======== SUPPLIED MATERIAL ========

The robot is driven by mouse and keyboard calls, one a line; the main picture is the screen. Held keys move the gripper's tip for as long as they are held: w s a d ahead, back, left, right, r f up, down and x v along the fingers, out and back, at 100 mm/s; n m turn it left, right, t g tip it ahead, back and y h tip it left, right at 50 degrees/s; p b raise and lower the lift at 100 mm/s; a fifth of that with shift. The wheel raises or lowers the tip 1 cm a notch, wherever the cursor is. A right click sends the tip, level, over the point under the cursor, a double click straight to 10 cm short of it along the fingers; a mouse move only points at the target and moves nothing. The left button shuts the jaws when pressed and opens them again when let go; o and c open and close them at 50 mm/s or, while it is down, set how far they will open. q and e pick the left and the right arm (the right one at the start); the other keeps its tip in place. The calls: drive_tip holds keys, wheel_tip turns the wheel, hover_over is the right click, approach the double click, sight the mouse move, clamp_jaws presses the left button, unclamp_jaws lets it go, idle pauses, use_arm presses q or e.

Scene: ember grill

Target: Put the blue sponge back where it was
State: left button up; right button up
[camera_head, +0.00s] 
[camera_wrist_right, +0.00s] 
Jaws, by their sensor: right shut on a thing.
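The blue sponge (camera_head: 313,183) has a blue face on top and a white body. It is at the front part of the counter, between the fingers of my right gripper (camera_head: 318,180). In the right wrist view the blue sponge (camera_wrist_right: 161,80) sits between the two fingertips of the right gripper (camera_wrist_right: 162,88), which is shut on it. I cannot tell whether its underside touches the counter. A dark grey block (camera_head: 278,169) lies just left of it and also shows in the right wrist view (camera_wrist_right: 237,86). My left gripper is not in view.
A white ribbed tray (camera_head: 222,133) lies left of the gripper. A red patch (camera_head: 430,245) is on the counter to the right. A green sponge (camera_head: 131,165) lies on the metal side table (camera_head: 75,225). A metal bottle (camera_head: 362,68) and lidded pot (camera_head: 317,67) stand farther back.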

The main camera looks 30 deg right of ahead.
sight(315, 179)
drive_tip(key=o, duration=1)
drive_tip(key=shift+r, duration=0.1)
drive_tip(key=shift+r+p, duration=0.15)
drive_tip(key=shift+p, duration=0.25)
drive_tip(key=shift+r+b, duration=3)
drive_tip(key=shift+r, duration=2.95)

========
======== SUPPLIED MATERIAL ========

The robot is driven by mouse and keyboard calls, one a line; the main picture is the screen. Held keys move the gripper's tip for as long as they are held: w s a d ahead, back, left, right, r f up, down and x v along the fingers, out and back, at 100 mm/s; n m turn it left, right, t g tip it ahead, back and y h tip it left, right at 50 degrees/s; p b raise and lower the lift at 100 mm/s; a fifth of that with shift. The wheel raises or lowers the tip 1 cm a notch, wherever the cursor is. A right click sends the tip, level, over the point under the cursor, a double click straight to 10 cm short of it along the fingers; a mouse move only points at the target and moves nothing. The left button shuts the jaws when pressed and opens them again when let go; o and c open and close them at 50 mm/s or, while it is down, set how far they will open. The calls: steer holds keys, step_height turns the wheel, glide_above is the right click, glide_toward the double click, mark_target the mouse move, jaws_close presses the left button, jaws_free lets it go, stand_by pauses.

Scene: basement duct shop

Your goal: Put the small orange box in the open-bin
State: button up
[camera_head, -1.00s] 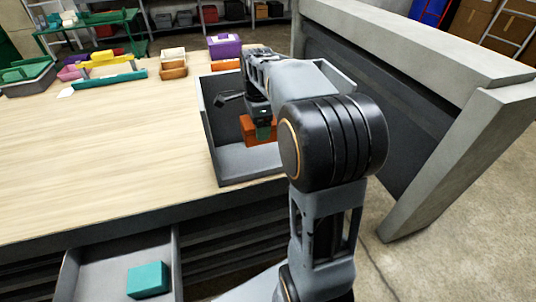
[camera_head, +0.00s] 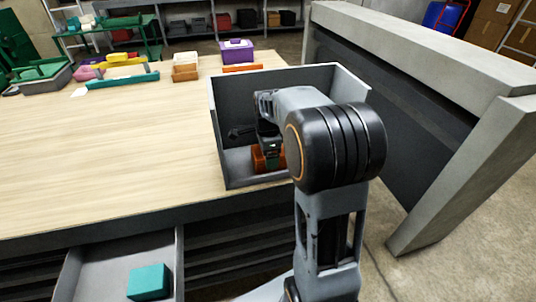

========

STATED GOAL =
In the material above, locate the line containing "Scene: ember grill" and the line containing "[camera_wrist_right, +0.00s]". Transcribe exactly those two lines and every line between them, and nothing more.

SOLUTION TO THIS TASK =
Scene: ember grill

Target: Put the blue sponge back where it was
State: left button up; right button up
[camera_head, +0.00s] 
[camera_wrist_right, +0.00s] 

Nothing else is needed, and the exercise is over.